In acoustic guitar the sets of notes played on a guitar are called acoustic guitar chords. The notes of the chord are played simultaneously for most of the time, but they can also be sequentially in an arpeggio. The beginners, who are just starting to learn how to play the guitar, start by practicing the chord notes. In the beginning, only the easy guitar chords are practiced, played and perfected. Then gradually, the guitarists move on to the more complex ones.
Types of Acoustic Guitar Chords
There are 8 basic and simple guitar chords for the beginners to learn. They are C-A-G-E-D-Am-Em-Dm. With these chords only you can play so many songs. The small m after the A, E, and D stand for the minor. Just think of minor as a flavor of sound. Learning to place the fingers perfectly on the required place is an art which develops only with practice. These basic chord placements are easy to master. Usually, a chart is prepared for an easy understanding of the guitar chords. It is a form of a musical notation which describes the basic rhythmic and harmonic information for a tune or a song; most commonly used to play popular or jazz music.
The vertical lines on a chord chart represent the six guitar strings. On the left is the low E string which is the thickest. Then come the A, D, G, B, and the high E string. A major chord is the one which has the root note, and then some are the minor chords. There are many of the pre-defined chords in music, but you can also make your own customized chords on guitar. When you master the basic chords of the guitar, you then are ready to move on to more number and complex guitar chords.
Let us go through some of the basic acoustic guitar chords in details. The Em chord is the first one of the basic 8 chords which you should attempt to play; not just because it is the easiest, but also because it is used in a lot many different songs. Then the 2nd basic chord to practice is the C. The x in the guitar chord chart of C means not to play that string, or to mute it. Don’t rush in to practicing these chords, play the notes individually so that you hear all of the notes sounds. Then, slowly you practice switching between the different chords while keeping a steady beat. Gradually increase the speed of switching as you keep getting the best sound possible without stopping.
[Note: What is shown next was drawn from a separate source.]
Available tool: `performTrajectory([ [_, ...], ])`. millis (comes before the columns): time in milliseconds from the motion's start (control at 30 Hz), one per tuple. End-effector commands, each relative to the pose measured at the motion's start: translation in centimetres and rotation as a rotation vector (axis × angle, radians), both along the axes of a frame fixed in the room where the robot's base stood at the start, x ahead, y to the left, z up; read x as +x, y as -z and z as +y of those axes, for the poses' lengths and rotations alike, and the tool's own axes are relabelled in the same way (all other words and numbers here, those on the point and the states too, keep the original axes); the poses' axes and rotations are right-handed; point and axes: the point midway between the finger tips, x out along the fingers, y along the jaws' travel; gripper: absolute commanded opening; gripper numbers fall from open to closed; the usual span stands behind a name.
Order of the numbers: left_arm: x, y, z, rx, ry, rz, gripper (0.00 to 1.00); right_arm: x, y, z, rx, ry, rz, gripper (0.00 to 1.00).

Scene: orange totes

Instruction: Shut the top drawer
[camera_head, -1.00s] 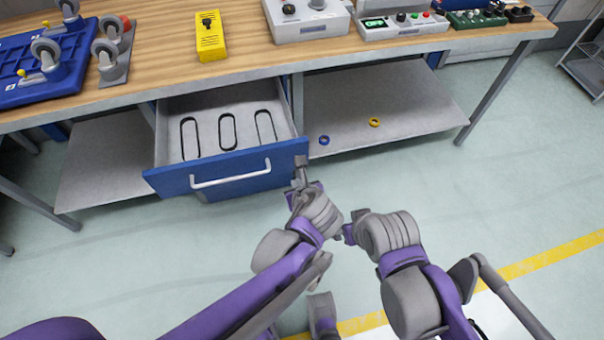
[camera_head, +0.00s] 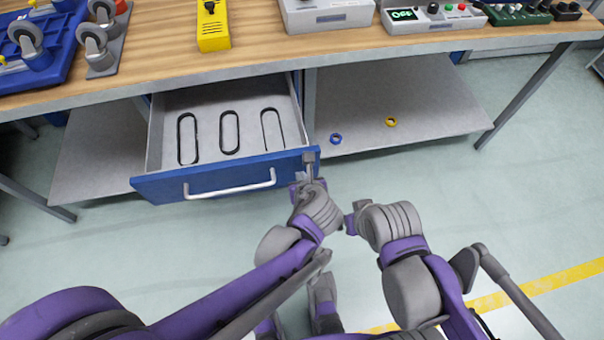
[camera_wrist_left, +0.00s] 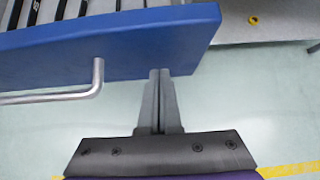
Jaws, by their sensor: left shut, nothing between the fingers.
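The top drawer (camera_head: 160,188) is pulled out from under the workbench. It has a blue front, a silver bar handle (camera_head: 230,188) and a pale inside with several dark slot outlines. My left gripper (camera_head: 311,160) is shut and empty at the right end of the drawer front. In the left wrist view its closed fingers (camera_wrist_left: 160,75) reach up to the lower edge of the blue front (camera_wrist_left: 150,50), to the right of the handle. I cannot tell whether they touch it. My right arm is to the right, and its fingertips are not clear.
The wooden benchtop (camera_head: 260,55) holds a yellow control box (camera_head: 213,28), caster plates and grey control boxes. A lower shelf (camera_head: 430,105) carries a blue ring (camera_head: 336,138) and a yellow ring (camera_head: 391,121). The floor in front is clear.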

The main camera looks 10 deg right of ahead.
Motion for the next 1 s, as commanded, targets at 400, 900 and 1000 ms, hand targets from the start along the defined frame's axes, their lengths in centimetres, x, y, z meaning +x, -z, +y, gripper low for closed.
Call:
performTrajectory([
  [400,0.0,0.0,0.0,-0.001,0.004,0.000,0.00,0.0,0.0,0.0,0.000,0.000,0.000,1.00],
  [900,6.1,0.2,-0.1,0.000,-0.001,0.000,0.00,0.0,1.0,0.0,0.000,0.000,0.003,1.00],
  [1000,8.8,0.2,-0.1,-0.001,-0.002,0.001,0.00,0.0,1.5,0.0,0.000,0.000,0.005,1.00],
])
While practicing these guitar chords, the progressions should be such like at first, strum only on the beat 1 of each measure. You get a lot of time to get to the next chord. Then strum on beats 1 and 3 only. In the end, strum on all the 4 beats. As you master the basic chords, next comes the guitar bar chords, which are also called as the Barre chords. The main difference you will notice between the basic chords and the bar chords will be the finger placement. In the bar chords, you press down multiple strings across a single fret of the fingerboard.
Barre chords are also called as the movable chords, as the whole chord can be moved up and down the neck. The 4 essential bar chords are E major, E minor, A major and A minor. You will require more practice to master these bar chords than you did for the basic chords. But, one thing is sure; playing the chords on an acoustic guitar is truly a memorable experience.